There will be a vast, open plan cooperage work area with provisions for shaping, crafting, toasting, and, of course, charring the barrels.

We plan to have an immersive visitors experience where visitors can watch the entire end-to-end barrel making process from the safety of an elevated mezzanine floor encircling the production area.

When Is It All Happening?

It’s underway right now! We are recruiting the first batch of potential trainees in October. We will then immerse them in some intensive English language training before we send them off to the far corners of the world to spend a couple of years learning how to be coopers.

In the meantime, we’ll crack on with the architecture of the new Red Rock Mountain Cooperage and hope to start building it towards the end of 2023.

Press Coverage

We got some press coverage about the event thanks to our friends over at AMCHAM South China.

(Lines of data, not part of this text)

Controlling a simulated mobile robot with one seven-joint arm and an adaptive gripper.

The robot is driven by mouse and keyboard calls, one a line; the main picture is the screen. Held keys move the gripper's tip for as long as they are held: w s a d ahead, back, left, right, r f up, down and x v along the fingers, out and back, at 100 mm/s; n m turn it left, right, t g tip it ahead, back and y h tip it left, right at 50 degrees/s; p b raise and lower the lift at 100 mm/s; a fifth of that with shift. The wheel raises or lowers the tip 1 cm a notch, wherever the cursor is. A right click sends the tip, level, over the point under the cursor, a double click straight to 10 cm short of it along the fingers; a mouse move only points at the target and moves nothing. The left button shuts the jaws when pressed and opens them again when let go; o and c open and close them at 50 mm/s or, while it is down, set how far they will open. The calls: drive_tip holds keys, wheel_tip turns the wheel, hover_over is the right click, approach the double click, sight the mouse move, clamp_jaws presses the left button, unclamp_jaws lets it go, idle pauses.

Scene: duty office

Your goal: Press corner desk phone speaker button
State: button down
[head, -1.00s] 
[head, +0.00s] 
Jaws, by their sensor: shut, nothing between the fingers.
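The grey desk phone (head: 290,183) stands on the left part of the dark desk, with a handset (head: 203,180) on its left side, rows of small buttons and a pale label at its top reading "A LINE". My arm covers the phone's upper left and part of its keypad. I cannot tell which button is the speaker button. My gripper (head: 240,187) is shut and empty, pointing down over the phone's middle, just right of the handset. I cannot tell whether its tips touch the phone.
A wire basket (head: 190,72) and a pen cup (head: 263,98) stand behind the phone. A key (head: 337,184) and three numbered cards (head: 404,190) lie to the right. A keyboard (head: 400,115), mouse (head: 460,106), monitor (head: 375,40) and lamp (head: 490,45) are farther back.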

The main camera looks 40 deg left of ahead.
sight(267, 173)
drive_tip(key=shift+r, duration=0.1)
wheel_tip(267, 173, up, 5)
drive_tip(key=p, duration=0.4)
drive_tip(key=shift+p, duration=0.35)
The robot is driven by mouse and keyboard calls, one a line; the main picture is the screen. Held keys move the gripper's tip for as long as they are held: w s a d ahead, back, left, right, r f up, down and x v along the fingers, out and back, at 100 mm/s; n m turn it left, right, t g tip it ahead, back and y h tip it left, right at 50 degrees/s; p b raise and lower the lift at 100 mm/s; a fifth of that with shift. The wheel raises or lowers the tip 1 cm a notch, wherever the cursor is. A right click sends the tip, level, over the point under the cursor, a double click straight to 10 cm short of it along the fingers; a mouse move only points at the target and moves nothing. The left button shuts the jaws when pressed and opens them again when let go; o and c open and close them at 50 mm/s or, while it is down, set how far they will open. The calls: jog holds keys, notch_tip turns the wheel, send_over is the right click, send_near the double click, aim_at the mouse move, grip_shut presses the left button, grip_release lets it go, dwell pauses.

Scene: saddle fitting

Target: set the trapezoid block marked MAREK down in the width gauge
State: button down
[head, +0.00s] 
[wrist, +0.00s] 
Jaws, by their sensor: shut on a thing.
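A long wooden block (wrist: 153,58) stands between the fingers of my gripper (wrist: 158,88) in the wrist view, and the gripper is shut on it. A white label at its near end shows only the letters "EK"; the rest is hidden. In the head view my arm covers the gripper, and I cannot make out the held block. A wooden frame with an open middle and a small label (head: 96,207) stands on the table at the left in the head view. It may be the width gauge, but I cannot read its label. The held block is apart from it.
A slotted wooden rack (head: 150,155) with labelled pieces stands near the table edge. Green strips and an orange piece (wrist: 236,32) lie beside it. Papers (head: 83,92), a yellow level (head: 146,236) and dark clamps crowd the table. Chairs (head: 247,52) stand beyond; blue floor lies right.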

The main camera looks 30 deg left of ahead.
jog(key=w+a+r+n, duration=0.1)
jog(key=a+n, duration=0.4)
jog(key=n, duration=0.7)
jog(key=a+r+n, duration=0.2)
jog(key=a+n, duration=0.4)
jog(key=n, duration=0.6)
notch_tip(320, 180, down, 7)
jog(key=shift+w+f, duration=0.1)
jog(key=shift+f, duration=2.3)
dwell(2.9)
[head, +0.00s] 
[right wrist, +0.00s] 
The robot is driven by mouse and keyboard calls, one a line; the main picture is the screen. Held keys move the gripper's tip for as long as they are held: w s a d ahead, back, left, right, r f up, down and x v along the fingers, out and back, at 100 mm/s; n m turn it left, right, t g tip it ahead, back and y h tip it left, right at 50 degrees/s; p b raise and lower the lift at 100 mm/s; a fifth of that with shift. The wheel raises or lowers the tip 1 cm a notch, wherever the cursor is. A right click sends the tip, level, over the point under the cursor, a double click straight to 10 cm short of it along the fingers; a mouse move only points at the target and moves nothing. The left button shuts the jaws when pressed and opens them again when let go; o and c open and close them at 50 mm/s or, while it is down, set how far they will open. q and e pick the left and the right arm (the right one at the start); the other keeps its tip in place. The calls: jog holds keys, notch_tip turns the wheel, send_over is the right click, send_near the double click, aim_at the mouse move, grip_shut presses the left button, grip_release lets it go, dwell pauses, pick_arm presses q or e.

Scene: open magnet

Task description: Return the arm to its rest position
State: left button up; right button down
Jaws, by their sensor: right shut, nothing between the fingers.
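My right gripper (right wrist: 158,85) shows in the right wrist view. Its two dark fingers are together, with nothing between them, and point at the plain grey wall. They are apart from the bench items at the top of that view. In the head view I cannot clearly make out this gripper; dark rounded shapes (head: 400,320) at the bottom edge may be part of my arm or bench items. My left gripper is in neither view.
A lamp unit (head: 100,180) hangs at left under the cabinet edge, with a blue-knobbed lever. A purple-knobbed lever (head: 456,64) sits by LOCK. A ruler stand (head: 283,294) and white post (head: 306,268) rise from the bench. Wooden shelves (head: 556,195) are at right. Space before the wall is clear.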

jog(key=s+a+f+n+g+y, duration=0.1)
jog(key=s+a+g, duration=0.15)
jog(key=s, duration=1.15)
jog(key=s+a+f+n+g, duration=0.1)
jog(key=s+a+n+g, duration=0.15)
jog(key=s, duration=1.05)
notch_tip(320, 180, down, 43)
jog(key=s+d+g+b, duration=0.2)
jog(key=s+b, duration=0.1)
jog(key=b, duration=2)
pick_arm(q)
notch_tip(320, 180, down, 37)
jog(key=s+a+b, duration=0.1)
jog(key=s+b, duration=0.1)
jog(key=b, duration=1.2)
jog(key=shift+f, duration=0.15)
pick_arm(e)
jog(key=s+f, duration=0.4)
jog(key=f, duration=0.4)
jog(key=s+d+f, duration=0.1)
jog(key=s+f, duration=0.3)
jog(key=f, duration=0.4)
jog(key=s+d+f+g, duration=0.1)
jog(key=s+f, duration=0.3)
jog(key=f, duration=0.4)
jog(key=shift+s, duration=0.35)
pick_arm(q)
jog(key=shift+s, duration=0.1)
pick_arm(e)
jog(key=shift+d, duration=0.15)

The complete list of news websites and news wires that covered both the AMCHAM delegation to CIFIT and the signing of our MOU is 7 pages long, but we have listed some of our favourite ones below.

If you have a few minutes, click through and read a few. .

Red Rock Mountain Cooperage signing team
Hayden, Jamal, Jay and Tim shortly after the MOU was signed

Artwork This Week

Yes we know, it’s really quite random. The rumours are that one leading member of the content editorial team (our money is on it being Phill Stout) discovered one of those funky AI driven arty doodling websites and decided to let it loose on a few cooperage related phrases.

We liked some of them so much, we decided to share them with you all. It really is that simple. Why? Just because we can.